### Problem details:
Scan the data below and pick out the lines containing the word "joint".
:::::
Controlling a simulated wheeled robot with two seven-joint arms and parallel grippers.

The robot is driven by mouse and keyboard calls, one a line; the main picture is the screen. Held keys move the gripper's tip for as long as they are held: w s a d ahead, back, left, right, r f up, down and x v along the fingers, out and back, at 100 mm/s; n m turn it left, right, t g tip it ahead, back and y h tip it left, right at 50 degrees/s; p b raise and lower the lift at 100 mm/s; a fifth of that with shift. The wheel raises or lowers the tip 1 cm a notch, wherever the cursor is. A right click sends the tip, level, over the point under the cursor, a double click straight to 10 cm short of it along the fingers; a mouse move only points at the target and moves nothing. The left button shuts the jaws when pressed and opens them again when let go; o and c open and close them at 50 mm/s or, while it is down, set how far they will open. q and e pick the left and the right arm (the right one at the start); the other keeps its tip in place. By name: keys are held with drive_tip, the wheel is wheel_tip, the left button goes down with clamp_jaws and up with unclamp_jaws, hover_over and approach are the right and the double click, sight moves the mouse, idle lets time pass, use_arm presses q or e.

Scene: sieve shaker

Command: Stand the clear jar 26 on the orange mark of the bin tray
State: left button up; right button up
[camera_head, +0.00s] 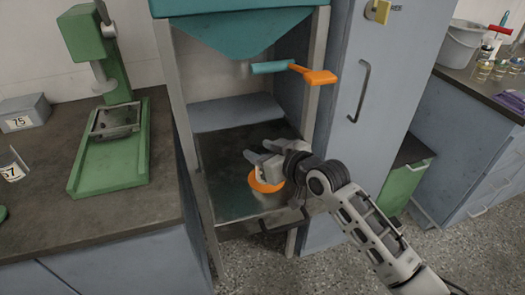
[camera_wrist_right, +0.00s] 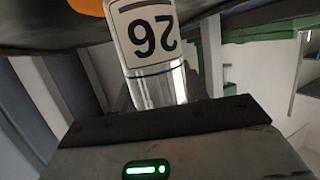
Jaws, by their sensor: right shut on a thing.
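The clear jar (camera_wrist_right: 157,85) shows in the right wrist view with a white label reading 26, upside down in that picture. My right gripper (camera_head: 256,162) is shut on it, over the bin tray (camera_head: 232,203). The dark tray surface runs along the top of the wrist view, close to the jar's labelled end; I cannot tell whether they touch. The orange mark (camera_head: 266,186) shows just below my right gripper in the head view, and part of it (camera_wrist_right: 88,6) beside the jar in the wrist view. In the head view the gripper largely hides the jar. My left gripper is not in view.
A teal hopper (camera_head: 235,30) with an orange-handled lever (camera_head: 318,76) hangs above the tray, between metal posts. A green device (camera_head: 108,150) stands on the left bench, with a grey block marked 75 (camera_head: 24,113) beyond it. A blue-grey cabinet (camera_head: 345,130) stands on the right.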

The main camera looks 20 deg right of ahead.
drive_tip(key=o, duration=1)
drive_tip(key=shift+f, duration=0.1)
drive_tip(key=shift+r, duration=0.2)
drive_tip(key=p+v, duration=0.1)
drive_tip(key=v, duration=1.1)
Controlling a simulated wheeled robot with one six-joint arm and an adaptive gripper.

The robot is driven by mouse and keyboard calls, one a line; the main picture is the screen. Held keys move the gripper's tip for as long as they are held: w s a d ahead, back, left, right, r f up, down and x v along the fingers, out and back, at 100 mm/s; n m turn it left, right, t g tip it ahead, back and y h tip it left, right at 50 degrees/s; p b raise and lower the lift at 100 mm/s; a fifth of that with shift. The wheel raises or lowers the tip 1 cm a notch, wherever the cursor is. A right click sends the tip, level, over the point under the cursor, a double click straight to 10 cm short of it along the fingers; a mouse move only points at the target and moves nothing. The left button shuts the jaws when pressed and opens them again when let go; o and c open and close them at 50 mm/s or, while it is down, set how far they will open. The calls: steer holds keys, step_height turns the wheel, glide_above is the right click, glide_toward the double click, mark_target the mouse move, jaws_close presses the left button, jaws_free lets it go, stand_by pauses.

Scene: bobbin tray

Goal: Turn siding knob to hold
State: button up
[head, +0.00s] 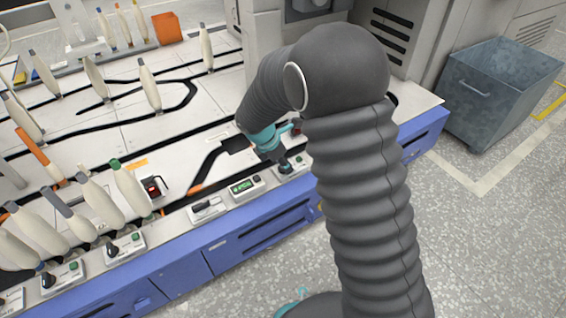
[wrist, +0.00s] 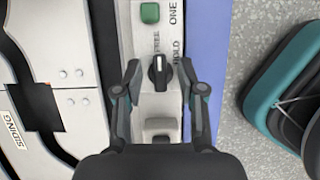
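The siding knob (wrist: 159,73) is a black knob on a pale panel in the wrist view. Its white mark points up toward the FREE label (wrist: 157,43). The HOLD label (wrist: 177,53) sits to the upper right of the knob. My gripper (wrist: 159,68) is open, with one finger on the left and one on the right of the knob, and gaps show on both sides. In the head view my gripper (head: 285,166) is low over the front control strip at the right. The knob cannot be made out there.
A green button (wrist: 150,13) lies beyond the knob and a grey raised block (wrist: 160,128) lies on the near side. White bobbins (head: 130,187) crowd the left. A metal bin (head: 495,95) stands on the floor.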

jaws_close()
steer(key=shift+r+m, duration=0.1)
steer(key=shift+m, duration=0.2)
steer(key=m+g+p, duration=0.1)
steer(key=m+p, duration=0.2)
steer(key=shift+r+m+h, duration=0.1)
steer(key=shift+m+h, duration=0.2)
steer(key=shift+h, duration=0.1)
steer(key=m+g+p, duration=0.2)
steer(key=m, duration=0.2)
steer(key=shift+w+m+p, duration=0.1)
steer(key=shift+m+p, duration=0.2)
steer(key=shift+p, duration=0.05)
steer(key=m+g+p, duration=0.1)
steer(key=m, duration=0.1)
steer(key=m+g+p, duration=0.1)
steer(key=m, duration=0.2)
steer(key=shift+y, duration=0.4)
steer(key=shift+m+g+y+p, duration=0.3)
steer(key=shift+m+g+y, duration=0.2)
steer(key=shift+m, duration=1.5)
:::::
### Full answer:
Controlling a simulated wheeled robot with two seven-joint arms and parallel grippers.
Controlling a simulated wheeled robot with one six-joint arm and an adaptive gripper.

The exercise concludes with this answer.